Overall, they provide a simple explanation of how a CPU executes instructions and interacts with external components to run programs.

2 | Registers overview

They follow up with an explanation about the concept of registers as the CPU's storage medium, which provides quick access to data compared to other storage mediums. The registers are divided into several types, including:

  • Instruction Pointer (IP/RIP): A register that stores the address of the next instruction to be executed by the CPU.
  • General-Purpose Registers: These 32-bit or 64-bit registers store data during general execution of instructions by the CPU. They include:
    • EAX/RAX, EBX/RBX, ECX/RCX, EDX/RDX | Accumulator, Base, Counter, and Data Registers
    • ESP/RSP, EBP/RBP, ESI/RSI, EDI/RDI | Stack Pointer, Base Pointer, Source Index, and Destination Index Registers
    • R8-R15 | 64-bit general-purpose registers not present in 32-bit systems

These registers are used to store data temporarily while it is being processed by the CPU. Moreover they also explain how each register type can be addressed at different levels of precision (e.g., byte, word, double-word).

3 | Registers - Continued

Status Flag Registers | Indicating Execution Status

Here they explain the concept of Status Flag Registers, which provide information about the status of execution in a CPU. These registers are:

  • EFLAGS (32-bit) and RFLAGS (64-bit) | A single 32-bit or 64-bit register that contains individual single-bit flags.

Some key flags include:

  • Zero Flag (ZF) | Indicates when the result of an instruction is zero.
  • Carry Flag (CF) | Indicates when a number is too big or small for the destination register.
  • Sign Flag (SF) | Indicates if a result is negative or has the most significant bit set to 1.
  • Trap Flag (TF) | Indicates if the processor is in debugging mode.

Segment Registers | Organizing Memory

They also explain Segment Registers, which are used to organize memory into different segments for easier addressing. There are six segment registers:

  • Code Segment (CS) | Points to the code section in memory.
  • Data Segment (DS) | Points to the program's data section in memory.
  • Stack Segment (SS) | Points to the program's stack in memory.
  • Extra Segments (ES, FS, and GS) | Divide the program's memory into four distinct data sections.

4 | Memory overview

Program Memory Layout
When a program runs on Windows, it sees an abstracted view of memory, with its own memory space isolated from the rest of the system. The program has access to four main sections of memory:

  • Code | Contains the program's instructions and code, which can be executed by the CPU.
  • Data | Holds initialized data that remains constant during execution, including global variables.
  • Heap (Dynamic Memory) | Allocates and deallocates memory for variables created and destroyed at runtime.
  • Stack | Stores local variables, function arguments, and return addresses, which can be targeted by malware to hijack control flow.
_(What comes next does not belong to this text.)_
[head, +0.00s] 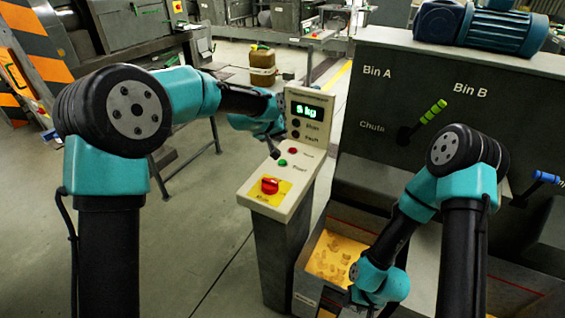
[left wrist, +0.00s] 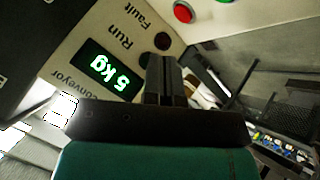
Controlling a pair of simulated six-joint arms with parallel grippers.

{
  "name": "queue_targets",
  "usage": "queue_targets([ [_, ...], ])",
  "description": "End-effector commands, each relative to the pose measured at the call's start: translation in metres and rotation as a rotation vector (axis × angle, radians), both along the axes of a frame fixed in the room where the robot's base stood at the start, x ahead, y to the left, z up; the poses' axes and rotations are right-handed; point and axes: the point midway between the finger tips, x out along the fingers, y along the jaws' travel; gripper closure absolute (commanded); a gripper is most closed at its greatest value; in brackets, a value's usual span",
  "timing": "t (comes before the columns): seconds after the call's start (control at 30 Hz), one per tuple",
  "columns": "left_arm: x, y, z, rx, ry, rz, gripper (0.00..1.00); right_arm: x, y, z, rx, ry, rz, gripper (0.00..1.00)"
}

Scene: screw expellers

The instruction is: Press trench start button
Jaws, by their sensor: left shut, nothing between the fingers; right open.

They also provide here a brief overview of each section, highlighting their characteristics and importance in malware analysis. The Stack is emphasized as a critical area from a malware perspective, particularly due to its role in controlling the program's execution flow.

5 | Stack Layout

Understanding the Stack

The Stack is a critical part of a program's memory that contains local variables, function arguments, and control flow information. It's essential for malware analysis and reverse engineering. The Stack follows a Last In First Out (LIFO) principle, where the last element added is the first to be removed.

Stack Pointers

The CPU uses two registers to manage the Stack:

  • Stack Pointer (ESP/RSP) | Points to the top of the stack, adjusting as elements are pushed or popped.
  • Base Pointer (EBP/RBP) | Remains constant for a program, tracking local variables and arguments.

Function Prologue and Epilogue

  • When a function is called:
    • Function prologue pushes arguments, return address, and old base pointer onto the stack.
    • The base pointer address changes to point to the top of the stack (the current stack pointer).
  • When a function exits:
    • Function epilogue pops off the old base pointer, return address, and rearranges the stack pointers.

Malware Technique | Stack Buffer Overflow

A common malware technique is to overflow a local variable on the stack, overwriting the Return Address with an attacker's chosen address. This can hijack control flow and execute malicious code.